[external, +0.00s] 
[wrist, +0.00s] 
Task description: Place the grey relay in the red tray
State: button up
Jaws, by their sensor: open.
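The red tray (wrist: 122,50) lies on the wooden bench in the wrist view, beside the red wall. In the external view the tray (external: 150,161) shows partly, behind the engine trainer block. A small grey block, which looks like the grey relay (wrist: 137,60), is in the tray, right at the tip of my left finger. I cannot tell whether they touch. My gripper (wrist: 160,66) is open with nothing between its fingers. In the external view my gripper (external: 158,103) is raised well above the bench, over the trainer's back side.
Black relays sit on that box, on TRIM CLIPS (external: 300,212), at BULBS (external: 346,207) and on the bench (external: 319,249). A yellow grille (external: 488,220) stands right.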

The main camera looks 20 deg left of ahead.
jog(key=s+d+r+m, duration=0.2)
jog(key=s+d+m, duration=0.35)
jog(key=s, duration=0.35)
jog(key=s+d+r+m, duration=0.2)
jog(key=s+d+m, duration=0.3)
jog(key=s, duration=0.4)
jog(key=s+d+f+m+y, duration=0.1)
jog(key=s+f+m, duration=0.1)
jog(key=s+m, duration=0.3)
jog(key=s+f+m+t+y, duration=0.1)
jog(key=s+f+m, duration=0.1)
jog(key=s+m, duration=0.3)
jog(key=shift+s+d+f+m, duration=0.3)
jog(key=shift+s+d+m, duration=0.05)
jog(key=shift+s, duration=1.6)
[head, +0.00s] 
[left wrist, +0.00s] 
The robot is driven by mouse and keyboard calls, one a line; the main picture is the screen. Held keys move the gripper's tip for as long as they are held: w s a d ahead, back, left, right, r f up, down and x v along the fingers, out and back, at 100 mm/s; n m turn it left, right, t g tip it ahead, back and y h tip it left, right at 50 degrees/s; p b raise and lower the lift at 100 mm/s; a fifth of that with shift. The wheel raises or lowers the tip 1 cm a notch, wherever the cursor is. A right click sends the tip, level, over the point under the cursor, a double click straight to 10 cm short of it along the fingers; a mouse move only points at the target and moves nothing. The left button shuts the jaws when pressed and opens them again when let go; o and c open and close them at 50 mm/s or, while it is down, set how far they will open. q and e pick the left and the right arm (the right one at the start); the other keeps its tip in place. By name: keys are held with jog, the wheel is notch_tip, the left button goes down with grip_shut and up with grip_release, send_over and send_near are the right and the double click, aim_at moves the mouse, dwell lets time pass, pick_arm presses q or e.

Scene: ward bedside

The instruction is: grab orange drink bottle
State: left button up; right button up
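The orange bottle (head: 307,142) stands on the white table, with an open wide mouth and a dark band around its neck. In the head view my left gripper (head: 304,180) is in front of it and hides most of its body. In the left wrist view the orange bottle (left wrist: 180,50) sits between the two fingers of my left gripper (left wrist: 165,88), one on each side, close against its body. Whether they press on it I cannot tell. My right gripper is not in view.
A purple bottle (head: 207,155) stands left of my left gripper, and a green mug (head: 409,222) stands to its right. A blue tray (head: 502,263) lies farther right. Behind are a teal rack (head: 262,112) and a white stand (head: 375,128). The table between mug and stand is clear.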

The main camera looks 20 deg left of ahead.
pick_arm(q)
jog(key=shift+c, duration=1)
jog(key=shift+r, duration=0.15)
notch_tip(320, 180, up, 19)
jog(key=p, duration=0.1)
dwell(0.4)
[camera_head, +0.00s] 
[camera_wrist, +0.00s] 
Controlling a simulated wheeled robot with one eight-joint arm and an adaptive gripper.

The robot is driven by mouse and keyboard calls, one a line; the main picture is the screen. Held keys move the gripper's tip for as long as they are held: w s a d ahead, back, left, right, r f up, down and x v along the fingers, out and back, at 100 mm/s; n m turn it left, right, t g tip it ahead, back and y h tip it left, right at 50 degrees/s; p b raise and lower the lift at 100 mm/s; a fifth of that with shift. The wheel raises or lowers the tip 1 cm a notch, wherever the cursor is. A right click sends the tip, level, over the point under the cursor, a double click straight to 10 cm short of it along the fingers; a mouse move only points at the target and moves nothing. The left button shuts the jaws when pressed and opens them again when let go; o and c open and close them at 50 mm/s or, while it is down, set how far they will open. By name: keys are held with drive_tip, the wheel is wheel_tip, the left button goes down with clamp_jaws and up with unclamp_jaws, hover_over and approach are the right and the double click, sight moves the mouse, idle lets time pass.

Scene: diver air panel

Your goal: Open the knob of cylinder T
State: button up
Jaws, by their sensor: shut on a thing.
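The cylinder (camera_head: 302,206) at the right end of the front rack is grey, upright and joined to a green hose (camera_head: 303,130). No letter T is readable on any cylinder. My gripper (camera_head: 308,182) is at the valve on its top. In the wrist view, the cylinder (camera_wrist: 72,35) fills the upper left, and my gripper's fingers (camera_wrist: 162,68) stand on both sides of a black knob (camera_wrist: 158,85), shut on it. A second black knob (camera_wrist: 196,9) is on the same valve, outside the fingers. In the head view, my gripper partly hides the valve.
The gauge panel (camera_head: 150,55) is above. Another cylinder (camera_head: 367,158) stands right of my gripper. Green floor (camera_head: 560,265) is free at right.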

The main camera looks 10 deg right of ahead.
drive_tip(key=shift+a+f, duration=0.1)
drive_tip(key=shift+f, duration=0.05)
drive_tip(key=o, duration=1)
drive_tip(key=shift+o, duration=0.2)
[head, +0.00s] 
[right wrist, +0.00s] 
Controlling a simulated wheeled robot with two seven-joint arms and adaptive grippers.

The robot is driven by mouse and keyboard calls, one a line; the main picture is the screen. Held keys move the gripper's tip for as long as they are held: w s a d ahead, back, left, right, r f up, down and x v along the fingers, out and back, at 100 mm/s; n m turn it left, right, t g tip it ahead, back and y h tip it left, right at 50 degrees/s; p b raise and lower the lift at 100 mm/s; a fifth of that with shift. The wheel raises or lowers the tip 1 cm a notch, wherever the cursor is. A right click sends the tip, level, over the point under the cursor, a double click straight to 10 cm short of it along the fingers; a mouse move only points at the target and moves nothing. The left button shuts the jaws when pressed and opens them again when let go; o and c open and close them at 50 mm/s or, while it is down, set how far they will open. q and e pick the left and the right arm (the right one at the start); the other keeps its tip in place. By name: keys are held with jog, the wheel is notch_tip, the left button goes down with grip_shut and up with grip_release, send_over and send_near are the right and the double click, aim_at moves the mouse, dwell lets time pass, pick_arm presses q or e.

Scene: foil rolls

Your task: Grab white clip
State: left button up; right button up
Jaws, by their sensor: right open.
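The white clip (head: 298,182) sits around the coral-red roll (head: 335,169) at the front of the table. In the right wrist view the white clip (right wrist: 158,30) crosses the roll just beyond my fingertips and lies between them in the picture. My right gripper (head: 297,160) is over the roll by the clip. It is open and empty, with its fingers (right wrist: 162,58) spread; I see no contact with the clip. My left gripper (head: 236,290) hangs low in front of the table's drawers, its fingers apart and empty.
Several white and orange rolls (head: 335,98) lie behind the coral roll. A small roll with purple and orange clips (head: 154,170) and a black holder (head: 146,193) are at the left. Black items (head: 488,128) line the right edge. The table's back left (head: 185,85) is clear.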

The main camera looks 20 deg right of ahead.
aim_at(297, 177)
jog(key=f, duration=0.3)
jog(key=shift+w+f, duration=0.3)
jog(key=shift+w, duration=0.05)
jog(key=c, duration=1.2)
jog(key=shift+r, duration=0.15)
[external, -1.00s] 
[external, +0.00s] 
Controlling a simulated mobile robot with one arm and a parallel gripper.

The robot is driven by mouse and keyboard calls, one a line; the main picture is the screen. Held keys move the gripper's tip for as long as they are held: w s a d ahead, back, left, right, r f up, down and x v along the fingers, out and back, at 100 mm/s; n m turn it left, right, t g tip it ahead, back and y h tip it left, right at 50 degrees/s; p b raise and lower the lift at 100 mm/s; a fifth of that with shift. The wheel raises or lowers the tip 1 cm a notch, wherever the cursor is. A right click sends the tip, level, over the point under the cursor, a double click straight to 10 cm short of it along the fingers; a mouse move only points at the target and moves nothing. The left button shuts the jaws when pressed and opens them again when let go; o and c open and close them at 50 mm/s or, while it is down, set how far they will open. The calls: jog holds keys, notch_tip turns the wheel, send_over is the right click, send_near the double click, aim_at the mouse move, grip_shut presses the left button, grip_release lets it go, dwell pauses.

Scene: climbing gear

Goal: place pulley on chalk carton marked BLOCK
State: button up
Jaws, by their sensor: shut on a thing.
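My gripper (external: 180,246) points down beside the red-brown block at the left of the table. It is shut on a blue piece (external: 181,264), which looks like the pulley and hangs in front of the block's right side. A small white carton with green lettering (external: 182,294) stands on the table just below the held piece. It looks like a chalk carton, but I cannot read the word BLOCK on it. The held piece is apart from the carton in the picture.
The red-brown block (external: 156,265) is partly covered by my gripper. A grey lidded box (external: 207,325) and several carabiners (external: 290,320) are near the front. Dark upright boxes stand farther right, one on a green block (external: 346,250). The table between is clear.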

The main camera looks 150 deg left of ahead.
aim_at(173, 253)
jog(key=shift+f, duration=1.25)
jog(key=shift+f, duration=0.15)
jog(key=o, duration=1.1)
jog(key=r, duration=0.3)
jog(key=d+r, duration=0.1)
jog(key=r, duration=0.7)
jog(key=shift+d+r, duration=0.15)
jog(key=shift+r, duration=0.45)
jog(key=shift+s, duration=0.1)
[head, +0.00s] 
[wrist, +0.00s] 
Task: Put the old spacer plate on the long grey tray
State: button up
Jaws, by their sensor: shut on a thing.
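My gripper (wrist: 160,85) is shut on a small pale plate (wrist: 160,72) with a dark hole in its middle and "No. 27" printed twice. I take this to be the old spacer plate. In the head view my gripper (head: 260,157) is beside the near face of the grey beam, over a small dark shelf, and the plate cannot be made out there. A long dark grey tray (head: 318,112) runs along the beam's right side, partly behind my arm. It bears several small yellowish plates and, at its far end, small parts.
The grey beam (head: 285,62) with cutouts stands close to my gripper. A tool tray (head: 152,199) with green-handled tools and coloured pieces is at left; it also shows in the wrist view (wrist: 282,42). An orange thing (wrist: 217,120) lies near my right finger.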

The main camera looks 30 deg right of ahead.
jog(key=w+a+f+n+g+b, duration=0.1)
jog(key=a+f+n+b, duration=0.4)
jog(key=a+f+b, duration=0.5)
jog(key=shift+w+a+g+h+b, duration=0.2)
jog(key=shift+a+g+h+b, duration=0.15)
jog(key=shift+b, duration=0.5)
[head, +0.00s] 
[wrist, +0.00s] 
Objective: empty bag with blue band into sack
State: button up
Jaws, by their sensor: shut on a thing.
= = = = =
* **Work instructions**: Starting at the line that contains "Controlling a simulated mobile", set down every line up to and including the line that contains "Scene: climbing gear", exactly as given, and no other line.

* **The reply**:
Controlling a simulated mobile robot with one arm and a parallel gripper.

The robot is driven by mouse and keyboard calls, one a line; the main picture is the screen. Held keys move the gripper's tip for as long as they are held: w s a d ahead, back, left, right, r f up, down and x v along the fingers, out and back, at 100 mm/s; n m turn it left, right, t g tip it ahead, back and y h tip it left, right at 50 degrees/s; p b raise and lower the lift at 100 mm/s; a fifth of that with shift. The wheel raises or lowers the tip 1 cm a notch, wherever the cursor is. A right click sends the tip, level, over the point under the cursor, a double click straight to 10 cm short of it along the fingers; a mouse move only points at the target and moves nothing. The left button shuts the jaws when pressed and opens them again when let go; o and c open and close them at 50 mm/s or, while it is down, set how far they will open. The calls: jog holds keys, notch_tip turns the wheel, send_over is the right click, send_near the double click, aim_at the mouse move, grip_shut presses the left button, grip_release lets it go, dwell pauses.

Scene: climbing gear

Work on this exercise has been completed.